Since Trump assumed power, the climate of insecurity among migrants has grown. A few days after arriving in the White House, he signed an Executive Order targeting migrants. This outraged immigrant communities of all races and has affected religious and non-religious groups that support immigrants. Three churches in Buffalo, including a Jewish synagogue, quickly organized to declare themselves sanctuaries to protect all immigrants who are being persecuted, or who feel threatened, or who may be targeted by future raids in Western New York.

“There are some churches that cannot publicly declare themselves sanctuaries, while others are in the process of declaring as sanctuaries,” Pastor Justo González told the Americas Program. “Our church El Nuevo Camino is preparing to receive people, so they can stay here if they are in danger of being deported or fear being detained by immigration agents. It is an important part of our calling as Christians–the church has to be on the streets protesting and making it clear that we stand with our immigrant brothers.”

The cleric said churches of varying denominations are working to let migrants know what to do in case there are more raids in the area. “We are talking with our brothers and sisters to let them know what to do in case of further arrests, what legal recourse and protections they have access to,” the pastor said. “It is important for us to teach others. Many churches are afraid of what the government might do to us, but we cannot be afraid. Many leaders of religious communities now understand that we have to honor human dignity regardless of their legal status.”

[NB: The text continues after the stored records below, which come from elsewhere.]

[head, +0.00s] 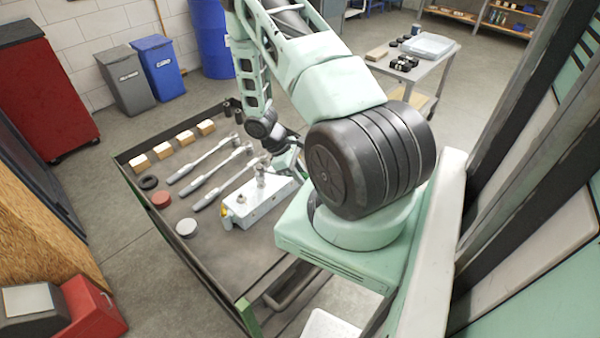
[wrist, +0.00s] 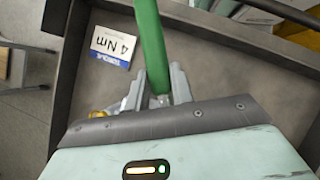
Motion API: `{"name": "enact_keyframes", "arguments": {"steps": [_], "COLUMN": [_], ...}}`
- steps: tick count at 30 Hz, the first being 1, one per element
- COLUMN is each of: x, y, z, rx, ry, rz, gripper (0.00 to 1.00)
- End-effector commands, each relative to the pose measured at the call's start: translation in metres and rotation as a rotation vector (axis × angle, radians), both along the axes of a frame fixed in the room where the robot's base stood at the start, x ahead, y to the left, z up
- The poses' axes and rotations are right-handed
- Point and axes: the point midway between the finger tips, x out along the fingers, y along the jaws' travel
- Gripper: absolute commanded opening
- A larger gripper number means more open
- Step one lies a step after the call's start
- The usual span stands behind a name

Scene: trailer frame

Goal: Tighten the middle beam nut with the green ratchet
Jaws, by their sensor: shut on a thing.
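The green ratchet (wrist: 151,45) shows in the wrist view as a green handle running from the top edge down between my fingers. My gripper (wrist: 158,88) is shut on this handle, over the dark tray of the cart. The ratchet's head is outside the wrist view. In the head view my arm reaches over the far side of the cart, and I cannot make out the green ratchet there. I cannot make out the beam or its middle nut in either view.
The cart tray (head: 215,256) has raised edges. It holds several silver wrenches (head: 203,158), wooden blocks (head: 164,151), round discs (head: 161,199) and a grey box (head: 259,204). A side table (head: 428,74) stands behind.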

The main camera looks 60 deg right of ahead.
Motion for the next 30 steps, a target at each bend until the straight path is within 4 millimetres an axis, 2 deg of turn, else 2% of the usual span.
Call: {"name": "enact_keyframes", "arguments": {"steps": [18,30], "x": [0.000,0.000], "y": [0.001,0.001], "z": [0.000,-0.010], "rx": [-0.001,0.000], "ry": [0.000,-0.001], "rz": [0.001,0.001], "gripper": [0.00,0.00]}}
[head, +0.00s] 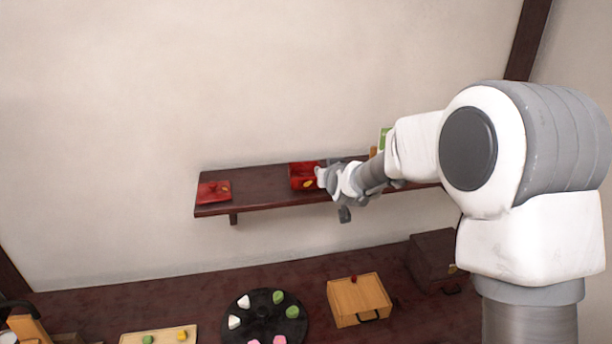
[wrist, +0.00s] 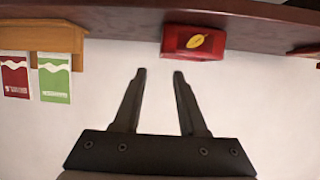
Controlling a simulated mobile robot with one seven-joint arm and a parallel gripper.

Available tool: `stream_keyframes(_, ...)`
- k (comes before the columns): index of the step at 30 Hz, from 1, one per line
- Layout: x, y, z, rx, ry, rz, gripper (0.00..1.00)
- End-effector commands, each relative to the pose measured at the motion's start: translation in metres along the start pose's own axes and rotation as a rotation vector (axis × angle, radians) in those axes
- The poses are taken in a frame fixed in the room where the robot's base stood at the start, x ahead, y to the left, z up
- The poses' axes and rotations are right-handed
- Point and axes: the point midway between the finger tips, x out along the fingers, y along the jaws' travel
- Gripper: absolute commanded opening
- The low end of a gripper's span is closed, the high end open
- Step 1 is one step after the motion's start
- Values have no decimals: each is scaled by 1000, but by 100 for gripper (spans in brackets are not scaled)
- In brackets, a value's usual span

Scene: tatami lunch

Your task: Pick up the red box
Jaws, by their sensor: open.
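The red box (head: 301,176) with a gold leaf mark sits on the dark wall shelf (head: 265,200), near its middle. In the wrist view the red box (wrist: 192,42) is beyond my fingertips, slightly right of the gap between them. My gripper (wrist: 159,72) is open and empty, apart from the box. In the head view my arm's end covers part of the box's right side, and the fingers are hard to make out.
A red lid-like piece (head: 214,191) lies at the shelf's left end. A wooden holder (wrist: 52,57) has red and green packets. Below are a round black tray (head: 247,325), a wooden box (head: 358,298) and a dark box (head: 433,258).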

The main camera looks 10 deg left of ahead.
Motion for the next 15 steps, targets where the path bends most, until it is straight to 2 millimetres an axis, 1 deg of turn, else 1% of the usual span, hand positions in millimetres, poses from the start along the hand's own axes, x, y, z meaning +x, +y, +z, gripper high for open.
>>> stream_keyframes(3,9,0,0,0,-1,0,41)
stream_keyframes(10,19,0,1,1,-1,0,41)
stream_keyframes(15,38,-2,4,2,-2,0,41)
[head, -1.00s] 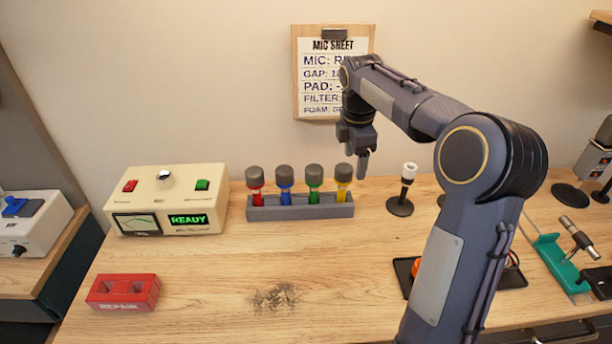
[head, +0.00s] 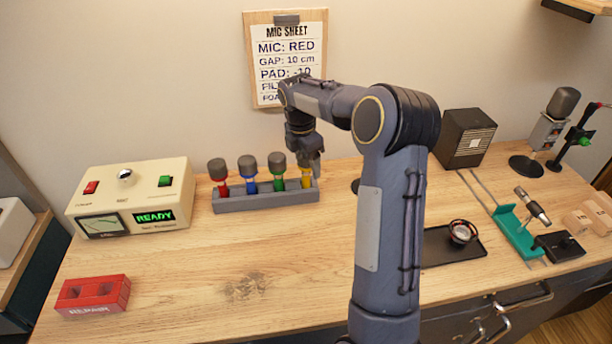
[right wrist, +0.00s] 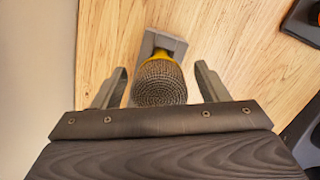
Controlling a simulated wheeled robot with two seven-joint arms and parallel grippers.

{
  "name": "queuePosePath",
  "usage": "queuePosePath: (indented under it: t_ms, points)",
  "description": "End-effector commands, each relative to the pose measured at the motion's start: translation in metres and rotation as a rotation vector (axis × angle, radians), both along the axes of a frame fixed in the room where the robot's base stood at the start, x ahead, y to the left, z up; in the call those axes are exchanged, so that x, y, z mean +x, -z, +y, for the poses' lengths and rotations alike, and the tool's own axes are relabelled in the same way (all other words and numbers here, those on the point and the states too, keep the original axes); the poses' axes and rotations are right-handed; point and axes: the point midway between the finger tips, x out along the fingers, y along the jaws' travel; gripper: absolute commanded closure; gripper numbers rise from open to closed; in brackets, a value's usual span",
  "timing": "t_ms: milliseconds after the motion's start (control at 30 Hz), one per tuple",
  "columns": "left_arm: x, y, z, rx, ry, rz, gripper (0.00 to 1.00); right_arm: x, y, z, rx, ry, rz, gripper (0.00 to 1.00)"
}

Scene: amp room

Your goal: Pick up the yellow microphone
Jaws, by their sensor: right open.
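The yellow microphone (head: 306,178) stands upright in the right-end slot of the grey rack (head: 262,202). Its dark mesh head is mostly hidden by my right gripper (head: 312,172) in the head view. In the right wrist view the mesh head (right wrist: 161,84) lies between the two open fingers (right wrist: 161,88), with a gap on each side and a bit of yellow collar showing beyond. My right gripper is open around the microphone and does not grip it. My left gripper is not in view.
Red (head: 218,172), blue (head: 248,170) and green (head: 277,166) microphones stand in the same rack, the green one close beside my gripper. A cream tester box (head: 132,198) is left of the rack. A red REPAIR block (head: 92,295) lies front left. The table's front middle is clear.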

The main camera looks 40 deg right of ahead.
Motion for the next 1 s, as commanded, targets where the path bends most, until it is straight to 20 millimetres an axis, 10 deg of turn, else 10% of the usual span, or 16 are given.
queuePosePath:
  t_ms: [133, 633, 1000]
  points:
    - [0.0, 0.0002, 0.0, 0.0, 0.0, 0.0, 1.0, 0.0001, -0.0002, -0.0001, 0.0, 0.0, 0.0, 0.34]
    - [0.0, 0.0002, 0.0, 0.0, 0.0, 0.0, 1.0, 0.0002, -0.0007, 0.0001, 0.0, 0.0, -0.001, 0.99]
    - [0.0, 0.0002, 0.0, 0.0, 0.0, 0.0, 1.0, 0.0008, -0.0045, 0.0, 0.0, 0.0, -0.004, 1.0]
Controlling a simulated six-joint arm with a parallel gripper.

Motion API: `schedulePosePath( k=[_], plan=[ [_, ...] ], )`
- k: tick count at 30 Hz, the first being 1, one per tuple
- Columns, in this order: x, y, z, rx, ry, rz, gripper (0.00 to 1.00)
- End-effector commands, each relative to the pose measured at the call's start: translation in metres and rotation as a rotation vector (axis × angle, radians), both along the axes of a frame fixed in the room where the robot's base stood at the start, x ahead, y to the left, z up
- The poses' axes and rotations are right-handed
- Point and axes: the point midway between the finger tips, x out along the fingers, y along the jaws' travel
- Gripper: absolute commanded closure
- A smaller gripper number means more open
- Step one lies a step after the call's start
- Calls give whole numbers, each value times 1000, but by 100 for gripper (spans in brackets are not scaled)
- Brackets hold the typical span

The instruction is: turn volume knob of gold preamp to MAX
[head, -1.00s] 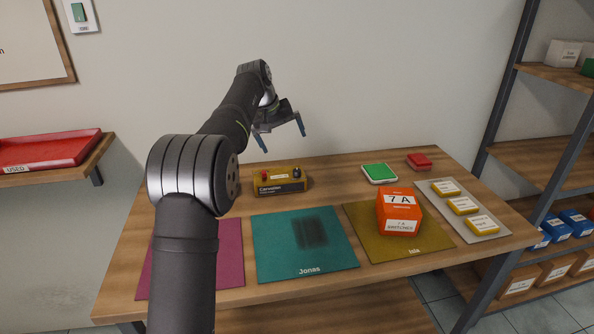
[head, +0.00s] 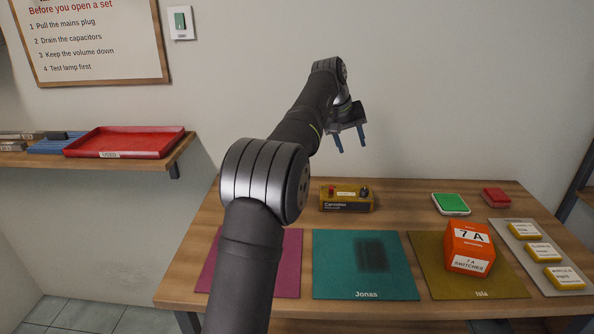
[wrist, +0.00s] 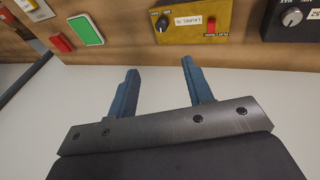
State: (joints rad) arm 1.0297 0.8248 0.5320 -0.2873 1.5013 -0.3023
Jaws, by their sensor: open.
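The gold preamp (head: 346,203) sits near the back of the table. Its black knob (head: 364,190) is on the right of its top and a red switch (head: 331,190) on the left. In the wrist view the gold preamp (wrist: 190,34) is at the top edge, with the black knob (wrist: 162,22) and the red switch (wrist: 211,27). The knob's pointer is too small to read. My gripper (head: 351,141) is open and empty, above the preamp and apart from it. Both fingers (wrist: 160,70) show in the wrist view.
A dark device with a knob (wrist: 291,17) marked MAX stands beside the preamp in the wrist view. A green-topped block (head: 451,203), a red block (head: 496,197) and an orange 7 A box (head: 469,248) are to the right. The teal Jonas mat (head: 335,275) is bare.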

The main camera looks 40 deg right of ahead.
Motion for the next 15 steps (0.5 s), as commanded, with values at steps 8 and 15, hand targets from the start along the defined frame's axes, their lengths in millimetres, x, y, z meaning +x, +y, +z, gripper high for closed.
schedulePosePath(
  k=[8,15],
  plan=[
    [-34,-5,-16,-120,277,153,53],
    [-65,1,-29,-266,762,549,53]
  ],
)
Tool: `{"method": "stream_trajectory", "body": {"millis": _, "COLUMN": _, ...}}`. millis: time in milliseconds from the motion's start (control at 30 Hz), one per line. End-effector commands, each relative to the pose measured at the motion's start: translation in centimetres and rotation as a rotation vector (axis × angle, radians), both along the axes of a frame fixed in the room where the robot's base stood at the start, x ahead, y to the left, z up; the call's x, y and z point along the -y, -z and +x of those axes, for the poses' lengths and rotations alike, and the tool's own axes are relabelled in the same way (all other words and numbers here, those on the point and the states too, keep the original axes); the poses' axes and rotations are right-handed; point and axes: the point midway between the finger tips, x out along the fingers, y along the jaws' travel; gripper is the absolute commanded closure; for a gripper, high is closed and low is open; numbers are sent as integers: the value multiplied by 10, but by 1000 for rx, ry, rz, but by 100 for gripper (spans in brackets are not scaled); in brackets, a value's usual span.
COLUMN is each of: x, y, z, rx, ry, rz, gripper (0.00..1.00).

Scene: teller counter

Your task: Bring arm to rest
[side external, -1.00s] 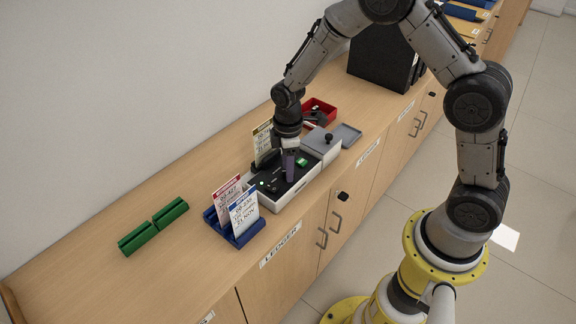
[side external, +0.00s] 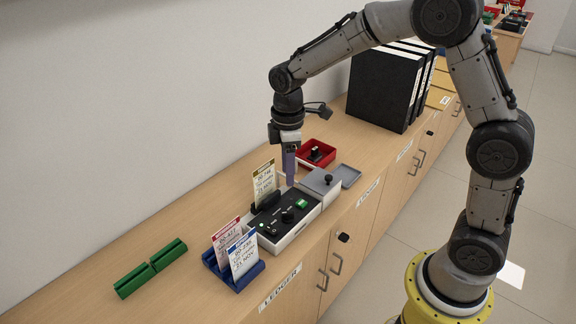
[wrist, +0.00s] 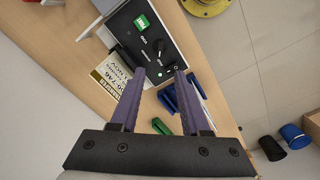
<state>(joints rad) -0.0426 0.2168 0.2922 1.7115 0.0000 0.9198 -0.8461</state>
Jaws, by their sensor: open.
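My gripper (side external: 289,166) hangs above the counter, pointing down, over the back edge of a black-topped control box (side external: 268,226). In the wrist view its two purple fingers (wrist: 160,75) are spread apart with nothing between them. The control box also shows there (wrist: 166,30), with a green button, a black knob and small switches. A card with a yellow header (side external: 264,181) stands upright behind the box. My gripper is clear of the box and the card in the side view. My arm is raised and bent at the elbow.
A blue holder (side external: 240,279) carries a red-headed and a blue-headed card. A red tray (side external: 316,153), a grey lidded box (side external: 322,184) and black binders (side external: 385,85) stand at the back. The counter's left part is mostly clear.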

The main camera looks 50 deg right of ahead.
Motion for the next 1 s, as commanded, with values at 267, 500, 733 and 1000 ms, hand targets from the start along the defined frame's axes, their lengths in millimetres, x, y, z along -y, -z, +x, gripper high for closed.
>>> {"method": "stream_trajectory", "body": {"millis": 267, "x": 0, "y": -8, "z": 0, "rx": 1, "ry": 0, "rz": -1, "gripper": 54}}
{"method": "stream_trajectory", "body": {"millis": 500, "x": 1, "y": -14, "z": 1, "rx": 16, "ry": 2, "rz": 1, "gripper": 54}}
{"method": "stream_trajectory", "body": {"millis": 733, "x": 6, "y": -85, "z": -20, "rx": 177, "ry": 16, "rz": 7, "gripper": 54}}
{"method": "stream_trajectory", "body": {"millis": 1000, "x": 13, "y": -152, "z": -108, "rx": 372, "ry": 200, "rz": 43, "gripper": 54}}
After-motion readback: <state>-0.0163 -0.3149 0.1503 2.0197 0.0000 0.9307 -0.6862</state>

According to official ICE figures, during fiscal year 2016, there were 65,332 immigrants detained in the United States who were then repatriated to their home countries. Many community organizations fear this number could double under the Trump administration.

Several Buffalo residents told the Americas Program that ICE raids were very unusual in the area. In February 2017, authorities reported the arrest of 21 others of Latino origin, including Mexican and Salvadoran immigrants. All of them were shopping at a convenience store in Hamburg, just outside the city.